Foster also gave his students passes to watch the pope speak. Lyon says he was able to listen to Pope John Paul give a speech on why women are not allowed to be priests. Foster was a radical thinker for the Catholic church and spoke openly to his students that he did not agree with things the church did. His skills were so needed at the Vatican that the church had no way to punish him for his antics.
Lyon enjoyed his first summer studying under Foster so much he returned two years later to do it again. The second time Lyon chose to do both the junior and senior courses. Although Foster was still tough, Lyon says he recalls he was all bark and no bite. He just wanted his students to strive for the best.

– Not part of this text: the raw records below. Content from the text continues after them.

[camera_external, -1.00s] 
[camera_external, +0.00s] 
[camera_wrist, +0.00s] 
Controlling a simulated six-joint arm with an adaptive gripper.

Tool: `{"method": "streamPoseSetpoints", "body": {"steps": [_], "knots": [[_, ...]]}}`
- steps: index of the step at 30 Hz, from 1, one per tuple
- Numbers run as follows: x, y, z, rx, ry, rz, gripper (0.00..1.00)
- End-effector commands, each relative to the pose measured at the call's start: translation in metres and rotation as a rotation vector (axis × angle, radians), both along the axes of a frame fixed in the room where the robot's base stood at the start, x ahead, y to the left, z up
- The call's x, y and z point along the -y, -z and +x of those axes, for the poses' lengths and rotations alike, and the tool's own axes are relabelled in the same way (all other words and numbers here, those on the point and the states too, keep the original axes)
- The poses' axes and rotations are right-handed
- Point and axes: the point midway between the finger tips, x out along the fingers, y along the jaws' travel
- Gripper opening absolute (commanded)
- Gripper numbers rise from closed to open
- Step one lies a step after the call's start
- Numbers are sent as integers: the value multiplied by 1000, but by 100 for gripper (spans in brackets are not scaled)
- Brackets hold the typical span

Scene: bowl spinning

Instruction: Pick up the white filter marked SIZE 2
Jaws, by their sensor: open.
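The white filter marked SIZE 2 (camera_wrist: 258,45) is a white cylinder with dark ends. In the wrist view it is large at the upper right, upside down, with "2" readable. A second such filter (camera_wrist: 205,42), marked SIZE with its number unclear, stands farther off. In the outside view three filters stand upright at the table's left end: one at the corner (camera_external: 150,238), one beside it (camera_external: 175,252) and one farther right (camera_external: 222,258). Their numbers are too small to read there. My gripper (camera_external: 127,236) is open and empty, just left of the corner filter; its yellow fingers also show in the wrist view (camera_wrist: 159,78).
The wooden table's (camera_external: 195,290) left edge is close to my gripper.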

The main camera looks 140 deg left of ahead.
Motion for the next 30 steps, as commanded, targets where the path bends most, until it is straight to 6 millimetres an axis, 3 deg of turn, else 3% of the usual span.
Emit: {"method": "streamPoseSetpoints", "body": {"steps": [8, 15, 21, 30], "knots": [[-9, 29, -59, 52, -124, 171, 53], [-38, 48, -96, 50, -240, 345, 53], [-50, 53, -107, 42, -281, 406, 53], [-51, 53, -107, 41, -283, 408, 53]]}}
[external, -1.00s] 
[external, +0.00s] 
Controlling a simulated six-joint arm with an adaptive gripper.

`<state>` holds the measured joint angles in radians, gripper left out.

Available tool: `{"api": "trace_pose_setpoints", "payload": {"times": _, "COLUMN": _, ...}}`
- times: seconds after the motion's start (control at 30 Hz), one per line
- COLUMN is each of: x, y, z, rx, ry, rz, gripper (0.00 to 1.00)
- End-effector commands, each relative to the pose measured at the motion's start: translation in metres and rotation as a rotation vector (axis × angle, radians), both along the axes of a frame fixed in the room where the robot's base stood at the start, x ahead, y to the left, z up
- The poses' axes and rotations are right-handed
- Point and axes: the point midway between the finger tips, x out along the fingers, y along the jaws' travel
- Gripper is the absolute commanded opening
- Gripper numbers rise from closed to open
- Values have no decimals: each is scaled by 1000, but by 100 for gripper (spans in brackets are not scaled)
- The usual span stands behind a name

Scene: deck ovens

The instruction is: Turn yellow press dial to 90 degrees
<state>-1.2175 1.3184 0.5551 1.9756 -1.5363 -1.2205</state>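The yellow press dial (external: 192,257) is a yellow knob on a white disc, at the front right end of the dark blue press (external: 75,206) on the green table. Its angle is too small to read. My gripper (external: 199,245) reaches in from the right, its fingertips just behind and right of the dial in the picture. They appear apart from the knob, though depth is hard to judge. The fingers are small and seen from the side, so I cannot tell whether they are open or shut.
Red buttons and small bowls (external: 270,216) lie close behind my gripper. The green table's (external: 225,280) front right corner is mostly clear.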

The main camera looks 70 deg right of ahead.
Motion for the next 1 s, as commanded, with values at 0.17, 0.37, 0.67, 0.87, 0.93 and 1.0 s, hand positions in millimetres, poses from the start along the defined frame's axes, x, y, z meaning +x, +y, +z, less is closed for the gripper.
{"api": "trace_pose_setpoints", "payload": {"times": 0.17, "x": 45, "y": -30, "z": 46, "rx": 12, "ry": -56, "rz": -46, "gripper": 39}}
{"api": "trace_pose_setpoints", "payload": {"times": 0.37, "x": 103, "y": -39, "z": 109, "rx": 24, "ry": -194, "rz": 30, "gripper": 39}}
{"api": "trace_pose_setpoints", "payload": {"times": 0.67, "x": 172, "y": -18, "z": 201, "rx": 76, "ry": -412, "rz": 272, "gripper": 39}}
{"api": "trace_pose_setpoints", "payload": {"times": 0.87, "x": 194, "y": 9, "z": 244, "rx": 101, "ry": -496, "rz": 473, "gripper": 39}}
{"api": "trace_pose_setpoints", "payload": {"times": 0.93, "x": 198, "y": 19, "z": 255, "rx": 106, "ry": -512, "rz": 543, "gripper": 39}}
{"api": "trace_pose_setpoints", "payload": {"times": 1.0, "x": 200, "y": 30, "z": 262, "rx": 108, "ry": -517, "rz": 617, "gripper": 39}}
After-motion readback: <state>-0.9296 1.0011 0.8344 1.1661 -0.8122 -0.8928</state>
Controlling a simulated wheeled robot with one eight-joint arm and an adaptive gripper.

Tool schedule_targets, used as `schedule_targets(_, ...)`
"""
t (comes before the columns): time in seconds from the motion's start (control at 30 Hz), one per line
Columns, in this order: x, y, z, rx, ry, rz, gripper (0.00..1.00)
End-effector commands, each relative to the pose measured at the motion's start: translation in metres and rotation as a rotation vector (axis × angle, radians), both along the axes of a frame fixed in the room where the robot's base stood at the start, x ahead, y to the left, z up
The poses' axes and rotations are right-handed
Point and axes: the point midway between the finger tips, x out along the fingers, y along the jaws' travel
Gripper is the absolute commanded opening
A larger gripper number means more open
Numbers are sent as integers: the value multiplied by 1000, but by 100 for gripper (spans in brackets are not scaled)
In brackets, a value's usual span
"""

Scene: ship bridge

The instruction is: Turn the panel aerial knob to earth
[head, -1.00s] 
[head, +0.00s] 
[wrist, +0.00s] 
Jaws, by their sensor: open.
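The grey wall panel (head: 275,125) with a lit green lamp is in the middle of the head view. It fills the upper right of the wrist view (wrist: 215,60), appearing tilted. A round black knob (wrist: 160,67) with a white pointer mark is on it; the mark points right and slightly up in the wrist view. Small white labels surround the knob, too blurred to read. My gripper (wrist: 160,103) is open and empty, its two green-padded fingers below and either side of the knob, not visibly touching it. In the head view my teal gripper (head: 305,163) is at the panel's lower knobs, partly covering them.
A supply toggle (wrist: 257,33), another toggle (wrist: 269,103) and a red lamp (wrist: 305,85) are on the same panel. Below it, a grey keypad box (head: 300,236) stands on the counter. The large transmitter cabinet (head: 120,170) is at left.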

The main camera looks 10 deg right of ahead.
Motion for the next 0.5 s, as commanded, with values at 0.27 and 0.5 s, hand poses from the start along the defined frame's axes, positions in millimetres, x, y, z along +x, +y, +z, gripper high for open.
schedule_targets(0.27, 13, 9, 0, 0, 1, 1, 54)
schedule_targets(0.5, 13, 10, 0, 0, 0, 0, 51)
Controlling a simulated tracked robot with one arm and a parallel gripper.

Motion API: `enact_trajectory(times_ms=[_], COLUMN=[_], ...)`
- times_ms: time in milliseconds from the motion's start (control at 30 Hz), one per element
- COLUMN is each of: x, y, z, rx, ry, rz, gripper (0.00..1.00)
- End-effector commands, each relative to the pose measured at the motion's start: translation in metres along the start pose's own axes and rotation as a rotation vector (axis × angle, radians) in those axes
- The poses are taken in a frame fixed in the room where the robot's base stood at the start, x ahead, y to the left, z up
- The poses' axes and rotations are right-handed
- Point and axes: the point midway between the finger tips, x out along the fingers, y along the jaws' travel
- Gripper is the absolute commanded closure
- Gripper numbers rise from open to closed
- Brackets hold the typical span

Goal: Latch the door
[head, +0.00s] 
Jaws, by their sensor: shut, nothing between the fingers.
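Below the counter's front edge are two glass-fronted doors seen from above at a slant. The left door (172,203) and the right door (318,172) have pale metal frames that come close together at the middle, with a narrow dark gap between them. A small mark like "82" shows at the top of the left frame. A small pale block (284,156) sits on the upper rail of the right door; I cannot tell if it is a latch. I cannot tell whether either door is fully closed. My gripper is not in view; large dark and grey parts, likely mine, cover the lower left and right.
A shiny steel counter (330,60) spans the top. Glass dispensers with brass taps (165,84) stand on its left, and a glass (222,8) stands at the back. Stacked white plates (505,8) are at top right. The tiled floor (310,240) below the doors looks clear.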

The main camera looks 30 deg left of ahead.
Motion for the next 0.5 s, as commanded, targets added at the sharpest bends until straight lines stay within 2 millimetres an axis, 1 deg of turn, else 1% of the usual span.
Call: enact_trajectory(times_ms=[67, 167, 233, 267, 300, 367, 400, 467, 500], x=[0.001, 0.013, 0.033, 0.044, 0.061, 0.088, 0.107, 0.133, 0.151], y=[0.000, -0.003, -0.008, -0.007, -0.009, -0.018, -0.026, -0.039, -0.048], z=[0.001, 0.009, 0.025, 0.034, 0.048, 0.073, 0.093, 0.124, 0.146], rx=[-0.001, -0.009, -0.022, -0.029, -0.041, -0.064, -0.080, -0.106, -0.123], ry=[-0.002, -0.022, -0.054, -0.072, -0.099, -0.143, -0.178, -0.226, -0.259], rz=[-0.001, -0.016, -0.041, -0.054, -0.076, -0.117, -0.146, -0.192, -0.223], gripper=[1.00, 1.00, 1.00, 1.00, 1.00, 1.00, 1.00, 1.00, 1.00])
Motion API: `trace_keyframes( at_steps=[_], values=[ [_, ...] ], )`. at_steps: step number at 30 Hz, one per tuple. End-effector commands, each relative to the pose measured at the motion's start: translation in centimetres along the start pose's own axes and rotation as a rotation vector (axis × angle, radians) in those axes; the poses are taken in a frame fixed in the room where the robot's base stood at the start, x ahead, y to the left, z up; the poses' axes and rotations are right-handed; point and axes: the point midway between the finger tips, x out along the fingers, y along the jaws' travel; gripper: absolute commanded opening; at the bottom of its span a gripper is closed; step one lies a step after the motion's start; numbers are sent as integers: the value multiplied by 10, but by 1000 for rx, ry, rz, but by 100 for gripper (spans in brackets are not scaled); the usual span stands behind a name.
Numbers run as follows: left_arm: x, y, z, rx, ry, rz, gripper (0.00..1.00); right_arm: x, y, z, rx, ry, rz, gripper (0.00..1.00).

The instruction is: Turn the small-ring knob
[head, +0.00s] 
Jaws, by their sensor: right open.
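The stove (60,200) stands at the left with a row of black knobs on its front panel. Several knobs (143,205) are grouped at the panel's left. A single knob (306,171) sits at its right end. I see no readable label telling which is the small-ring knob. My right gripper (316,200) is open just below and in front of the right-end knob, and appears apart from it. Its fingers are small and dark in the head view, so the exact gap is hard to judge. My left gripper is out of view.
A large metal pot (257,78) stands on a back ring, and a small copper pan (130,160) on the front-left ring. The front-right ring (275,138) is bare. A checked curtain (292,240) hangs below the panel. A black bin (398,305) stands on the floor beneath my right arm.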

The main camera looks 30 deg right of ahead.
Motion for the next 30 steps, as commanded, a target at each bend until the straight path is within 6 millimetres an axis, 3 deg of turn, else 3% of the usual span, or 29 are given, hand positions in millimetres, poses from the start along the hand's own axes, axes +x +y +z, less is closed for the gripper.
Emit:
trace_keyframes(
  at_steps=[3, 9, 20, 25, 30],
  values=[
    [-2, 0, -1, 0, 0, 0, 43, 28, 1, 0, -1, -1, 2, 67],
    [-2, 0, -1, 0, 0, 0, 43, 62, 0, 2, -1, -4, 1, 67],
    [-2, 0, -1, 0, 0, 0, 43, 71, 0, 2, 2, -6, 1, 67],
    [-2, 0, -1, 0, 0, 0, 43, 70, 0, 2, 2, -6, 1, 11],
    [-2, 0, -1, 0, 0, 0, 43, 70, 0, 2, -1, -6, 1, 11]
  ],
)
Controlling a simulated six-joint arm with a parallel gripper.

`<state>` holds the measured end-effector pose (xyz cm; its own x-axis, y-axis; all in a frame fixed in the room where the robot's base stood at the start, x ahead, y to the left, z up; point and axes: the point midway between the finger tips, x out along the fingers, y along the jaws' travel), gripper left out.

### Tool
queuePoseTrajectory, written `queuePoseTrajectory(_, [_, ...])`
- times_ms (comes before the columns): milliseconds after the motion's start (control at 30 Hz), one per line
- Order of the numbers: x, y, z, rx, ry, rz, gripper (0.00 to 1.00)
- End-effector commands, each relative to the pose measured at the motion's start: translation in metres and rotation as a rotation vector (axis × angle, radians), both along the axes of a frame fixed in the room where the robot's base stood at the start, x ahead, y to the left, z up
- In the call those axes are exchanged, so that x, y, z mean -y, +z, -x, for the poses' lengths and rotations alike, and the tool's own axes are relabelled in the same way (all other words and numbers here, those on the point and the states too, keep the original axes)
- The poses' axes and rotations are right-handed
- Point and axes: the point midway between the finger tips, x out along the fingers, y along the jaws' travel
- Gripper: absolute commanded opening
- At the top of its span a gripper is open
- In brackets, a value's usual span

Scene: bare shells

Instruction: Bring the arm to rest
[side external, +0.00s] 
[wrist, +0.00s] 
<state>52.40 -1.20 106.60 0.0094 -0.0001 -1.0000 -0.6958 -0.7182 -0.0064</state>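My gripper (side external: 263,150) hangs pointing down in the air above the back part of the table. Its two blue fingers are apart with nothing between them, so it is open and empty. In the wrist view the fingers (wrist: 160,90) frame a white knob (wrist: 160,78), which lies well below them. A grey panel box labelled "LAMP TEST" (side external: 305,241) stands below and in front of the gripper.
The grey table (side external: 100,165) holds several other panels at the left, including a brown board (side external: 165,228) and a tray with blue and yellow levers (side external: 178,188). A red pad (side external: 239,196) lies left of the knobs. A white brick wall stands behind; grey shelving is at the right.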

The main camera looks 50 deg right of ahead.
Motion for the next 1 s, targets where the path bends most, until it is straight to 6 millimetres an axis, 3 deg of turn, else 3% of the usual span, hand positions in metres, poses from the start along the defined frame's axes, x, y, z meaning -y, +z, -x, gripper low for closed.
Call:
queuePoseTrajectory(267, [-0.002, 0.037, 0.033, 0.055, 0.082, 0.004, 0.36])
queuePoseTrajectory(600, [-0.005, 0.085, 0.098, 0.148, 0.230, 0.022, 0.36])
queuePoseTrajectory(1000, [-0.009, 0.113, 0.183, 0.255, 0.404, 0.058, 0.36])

This is something Lyon tries to enter into his own classroom.
“Look beyond the surface,” Lyon says. “That’s something that I really enjoy teaching about this humanities program. I’m learning all of the time. I really like to go deep into texts and interrogate them. That’s what I really love doing.”
Nick Freeman, Lyon’s student, says his teaching is enthusiastic, and he focuses in depth in the material. Freeman has also heard of Lyon’s history of studying with Foster.
“I think it’s pretty awesome,” Freeman says. “I have talked to him in office hours about it just to get more information. I think it’s a pretty big deal that UNCA even has a professor that has done this.”
Brian Hook, humanities director, says he had heard several good things from two members in the humanities department before Lyon became an adjunct at UNCA.
“I have found him immediately to be deeply engaged and passionate,” Hook says. “He’s willing to contribute ideas and suggestions from the start. He is a full-fledged stakeholder in the program, and that’s how I want all the faculty to be.”
Lyon says he continues to teach and push his students, just as his former teacher taught and pushed him. He thinks to fully understand the present, one needs to fully understand the past.